After my last post about the Census, I received a number of very interesting comments here, on Facebook and by email.
The form had 9 choices, plus Other and No Religion. Seven of the nine listed religions weren’t strictly religions but Christian denominations (Catholic, Lutheran et al), the other 2 being Islam (but not split into Sunni and Shia) and Buddhism (similarly left as one homogenous religion). The glaring omissions were Judaism . . . and Christianity. Some of my friends didn’t wish to define themselves by Christian sect and therefore put Christianity under Other.
Apparently there have been campaigns to try to make the Government change the question to “Does the person have a religion? Yes or No?” “If yes, please select below”. The excuse used is that it would cost more to process the responses. However, the Government states that the information is collected on behalf of the religious institutions (which I don’t really believe). But if that’s truly the case, the churches can pay for it themselves. Or better still, leave it off the form completely and allow the religious groups to conduct their own surveys.
The way the question is phrased appears to skew the results. In an independent survey, carried out by a reputable social sciences research company, 51% of Australians were found to have a religious belief, although only 29% attended religious services. In the last Census in 2006, 74% appeared to have a belief. I tend to believe the first figure os 60%+ of weddings in Australia are civil and 70%+ of funerals are secular.
And what on earth is the Government thinking of asking about the religion of the children in the household? “My husband are I are Catholics, my 6 year old daughter is a Muslim and my 4 year old son is Hindu” is unlikely to be a common response. Small children don’t have a religious belief. As Dawkins said, you don’t talk about a socialist or Marxist child – they are the children of socialists or Marxists. The same applies equally to religious beliefs as to political ones.
I know I bang on about this but I’m sick to the back teeth of the religious groups in this country having a say in our laws and the way we run our lives which is totally disproportionate to their numbers. I really don’t give a damn whether you believe in God, Jehovah or the Tooth Fairy. I don’t (well, maybe I’m an agnostic about the Tooth Fairy). And neither does, it would seem, about 50% of the population. Nobody intends to force you to have an abortion or marry someone of the same sex. Or attend ethics classes instead of scripture.
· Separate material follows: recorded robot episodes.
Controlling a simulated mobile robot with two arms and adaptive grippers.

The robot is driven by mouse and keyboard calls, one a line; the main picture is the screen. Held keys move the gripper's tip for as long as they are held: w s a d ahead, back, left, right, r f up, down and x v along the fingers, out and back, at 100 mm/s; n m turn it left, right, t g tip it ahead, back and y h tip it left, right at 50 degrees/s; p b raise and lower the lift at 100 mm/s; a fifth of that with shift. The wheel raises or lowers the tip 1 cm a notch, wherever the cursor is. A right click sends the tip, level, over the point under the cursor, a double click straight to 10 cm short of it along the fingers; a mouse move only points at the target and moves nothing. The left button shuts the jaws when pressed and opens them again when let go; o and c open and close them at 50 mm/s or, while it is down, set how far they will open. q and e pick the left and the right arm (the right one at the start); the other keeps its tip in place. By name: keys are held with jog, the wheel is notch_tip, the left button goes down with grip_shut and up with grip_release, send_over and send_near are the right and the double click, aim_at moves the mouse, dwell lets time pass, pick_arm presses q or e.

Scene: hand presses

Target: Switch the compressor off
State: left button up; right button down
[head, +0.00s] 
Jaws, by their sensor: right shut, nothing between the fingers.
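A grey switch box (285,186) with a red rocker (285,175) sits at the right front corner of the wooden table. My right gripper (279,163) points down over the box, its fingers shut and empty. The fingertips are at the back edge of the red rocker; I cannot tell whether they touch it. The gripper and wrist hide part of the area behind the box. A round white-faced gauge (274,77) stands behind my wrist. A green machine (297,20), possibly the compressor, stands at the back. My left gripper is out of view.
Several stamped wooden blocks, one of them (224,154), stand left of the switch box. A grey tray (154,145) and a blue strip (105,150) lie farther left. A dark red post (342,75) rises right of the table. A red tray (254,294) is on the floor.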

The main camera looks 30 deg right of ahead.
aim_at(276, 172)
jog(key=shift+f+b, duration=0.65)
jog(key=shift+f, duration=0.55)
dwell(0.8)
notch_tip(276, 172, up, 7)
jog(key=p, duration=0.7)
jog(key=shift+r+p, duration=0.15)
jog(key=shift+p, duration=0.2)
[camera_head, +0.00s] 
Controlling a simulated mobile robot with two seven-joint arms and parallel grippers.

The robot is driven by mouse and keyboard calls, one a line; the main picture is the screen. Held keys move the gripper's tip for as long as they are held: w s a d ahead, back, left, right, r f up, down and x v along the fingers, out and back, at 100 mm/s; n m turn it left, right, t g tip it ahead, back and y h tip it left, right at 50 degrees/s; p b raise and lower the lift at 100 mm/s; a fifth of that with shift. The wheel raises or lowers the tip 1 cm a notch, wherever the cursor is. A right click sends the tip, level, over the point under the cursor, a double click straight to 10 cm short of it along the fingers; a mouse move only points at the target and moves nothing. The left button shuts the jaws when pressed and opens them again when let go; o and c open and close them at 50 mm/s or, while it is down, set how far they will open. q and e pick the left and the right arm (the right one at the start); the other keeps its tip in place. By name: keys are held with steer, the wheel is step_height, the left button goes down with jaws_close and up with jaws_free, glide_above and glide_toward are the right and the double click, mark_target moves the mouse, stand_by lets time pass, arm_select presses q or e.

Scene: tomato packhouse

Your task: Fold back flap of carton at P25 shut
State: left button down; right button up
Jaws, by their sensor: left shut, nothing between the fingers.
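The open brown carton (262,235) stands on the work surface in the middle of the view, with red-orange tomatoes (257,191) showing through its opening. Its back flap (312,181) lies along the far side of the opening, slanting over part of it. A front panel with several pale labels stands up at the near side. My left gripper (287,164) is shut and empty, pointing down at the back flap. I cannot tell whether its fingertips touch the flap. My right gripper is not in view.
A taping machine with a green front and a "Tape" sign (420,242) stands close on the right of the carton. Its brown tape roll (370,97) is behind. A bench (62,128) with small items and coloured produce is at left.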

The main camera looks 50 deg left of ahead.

The Prime Minister of this country is a professed atheist and living with a man “without the benefit of marriage” (I sound just like my grandmother). I wish she had the gumption to cry that enough is enough, stop pouring public funds into the coffers of religious groups and tell the leaders of these organisations that their views on social and legal matters carry the same amount of weight, no more and no less, than those of the atheist plumber down the road or the agnostic doctor across the street. To act otherwise suggests that despite her lack of religious belief, she still feels that religious leaders hold the moral and ethical high ground.